begin Supplied material
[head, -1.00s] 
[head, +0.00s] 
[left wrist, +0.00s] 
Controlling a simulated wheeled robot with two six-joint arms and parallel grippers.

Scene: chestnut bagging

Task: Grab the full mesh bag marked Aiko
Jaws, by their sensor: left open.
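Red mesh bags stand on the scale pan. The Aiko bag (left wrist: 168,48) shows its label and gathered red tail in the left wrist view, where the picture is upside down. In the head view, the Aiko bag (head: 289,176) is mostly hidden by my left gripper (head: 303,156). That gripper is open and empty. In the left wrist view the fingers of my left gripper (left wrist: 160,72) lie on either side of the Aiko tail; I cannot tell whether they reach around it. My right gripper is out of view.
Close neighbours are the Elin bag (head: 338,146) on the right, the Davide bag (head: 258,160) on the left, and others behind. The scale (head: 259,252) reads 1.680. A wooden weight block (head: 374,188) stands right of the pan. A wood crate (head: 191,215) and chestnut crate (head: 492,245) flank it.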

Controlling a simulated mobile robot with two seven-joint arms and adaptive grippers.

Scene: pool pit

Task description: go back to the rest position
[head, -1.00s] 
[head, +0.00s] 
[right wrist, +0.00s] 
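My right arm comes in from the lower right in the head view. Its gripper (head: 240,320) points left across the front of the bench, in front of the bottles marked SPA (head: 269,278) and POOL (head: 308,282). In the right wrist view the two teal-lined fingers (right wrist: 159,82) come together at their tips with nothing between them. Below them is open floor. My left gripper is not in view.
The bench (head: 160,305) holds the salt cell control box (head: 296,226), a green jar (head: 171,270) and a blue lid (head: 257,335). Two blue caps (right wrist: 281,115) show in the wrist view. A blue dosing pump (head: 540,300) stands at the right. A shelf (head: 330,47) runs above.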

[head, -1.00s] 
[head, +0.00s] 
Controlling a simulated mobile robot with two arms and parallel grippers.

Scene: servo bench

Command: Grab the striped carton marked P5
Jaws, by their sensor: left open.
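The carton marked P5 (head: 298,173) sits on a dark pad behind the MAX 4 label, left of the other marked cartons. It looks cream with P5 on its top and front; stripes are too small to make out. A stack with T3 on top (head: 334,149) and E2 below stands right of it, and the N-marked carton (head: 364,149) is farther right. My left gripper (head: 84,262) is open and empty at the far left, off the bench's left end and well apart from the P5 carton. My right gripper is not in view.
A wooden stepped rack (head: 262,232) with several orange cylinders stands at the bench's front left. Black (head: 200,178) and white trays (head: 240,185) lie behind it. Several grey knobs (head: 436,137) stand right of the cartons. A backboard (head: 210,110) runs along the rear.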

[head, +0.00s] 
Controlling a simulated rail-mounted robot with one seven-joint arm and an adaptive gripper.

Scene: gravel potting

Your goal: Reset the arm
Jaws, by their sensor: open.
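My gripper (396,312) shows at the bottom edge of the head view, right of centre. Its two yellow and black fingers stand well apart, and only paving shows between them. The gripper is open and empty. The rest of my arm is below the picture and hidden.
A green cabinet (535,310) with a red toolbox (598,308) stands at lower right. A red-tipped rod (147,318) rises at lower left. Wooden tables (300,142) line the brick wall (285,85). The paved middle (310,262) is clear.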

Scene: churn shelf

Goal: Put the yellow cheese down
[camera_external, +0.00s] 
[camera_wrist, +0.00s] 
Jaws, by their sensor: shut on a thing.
end Supplied material
*Task prompt*
Extract exactly and only the span of lines that begins at the line containing "Controlling a simulated mobile robot with two arms" and ends at the line containing "Command: Grab the striped carton marked P5".

*Written answer*
Controlling a simulated mobile robot with two arms and parallel grippers.

Scene: servo bench

Command: Grab the striped carton marked P5

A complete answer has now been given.